See, I thought the first time was a fluke. He'd been scared bad by a flea bath and was a nervous wreck, not wanting to go outside, then RACING around the perimeter of the yard like his tail was on fire until he head-butted his way through a space in the fence, dragging his ass behind him. I didn't think he'd make it, and watched amusedly, thinking for sure he was stuck, until he was on the other side, tearing ass away from the Tiny House. It was at that point his apparent high spirits were understood to be pure blind puppy panic (running at full tilt is either joyous flight or awful fright), and so I could understand the escape that time, maybe. But the second time, with nothing bothering him (or nothing that should have been bothering him), and with both Things keeping him company out back while they were shucking corn for dinner, he once again forced his way through the fence and was gone in a flash.
People, you have to know that this fence has spaces between the slats that are maybe three inches wide. He's got to really try HARD to get out. He had nothing to run FROM. Good home, food, comfy bed....
About an hour later, I saw him flash by the kitchen window, and went out to call for him, but he was long gone up the corner or somewhere, and I'm pretty sure he wouldn't come if called anyhow. I still tried, to no avail.
Over 12 hours later, and he's still not back. There was the sound of a dog fight up the street very early this morning. I don't like to think about who might have been involved.
I really think he's gone.
This makes me feel irresponsible and sad. I'm sure there are multiple things I should have done differently. Keep the dog on a leash at all times? But....There's a great fenced yard to run around in. Put chicken wire over the fence to keep him in? But....See the 'fluke' thing above. Get him chipped so he could be identified? But....His vet appointment wasn't until next week.
He slips his collar regularly, and so wasn't wearing one when he was out. There's nothing to identify him as ours.
Rationalizations aren't reasons.
Go on, tell me I don't deserve a dog. I think you might be right. Even though Nibbler isn't the world's most lovable dog (indeed, there is very little to recommend him besides an overall high level of cuteness), he's still a little critter who isn't ready for the outside world. The thought that I may have helped his apparent demise is horrific.

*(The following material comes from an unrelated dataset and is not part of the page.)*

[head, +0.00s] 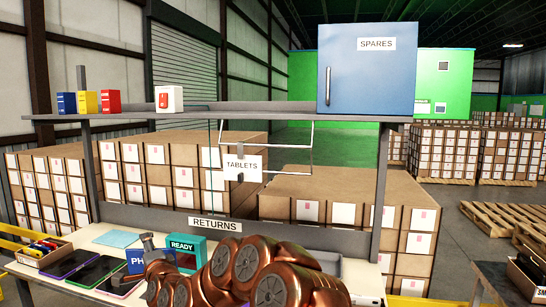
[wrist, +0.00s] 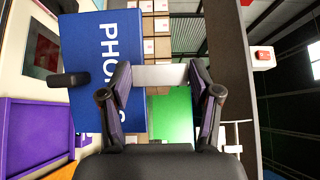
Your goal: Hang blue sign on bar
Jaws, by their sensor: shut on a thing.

I hope he's there when I get home this afternoon. It's a little hope, but hope nonetheless.========================
UPDATE - HE'S HOME!
I got to the house a little past 4, and there was Nibs, curled up in the big flowerpot of pansies on the front porch.
The pansies are done fer, but the dog is back. Y'all obviously have the well-wishing mojo, for which I thank you. And Nibs thanks you, and the Things.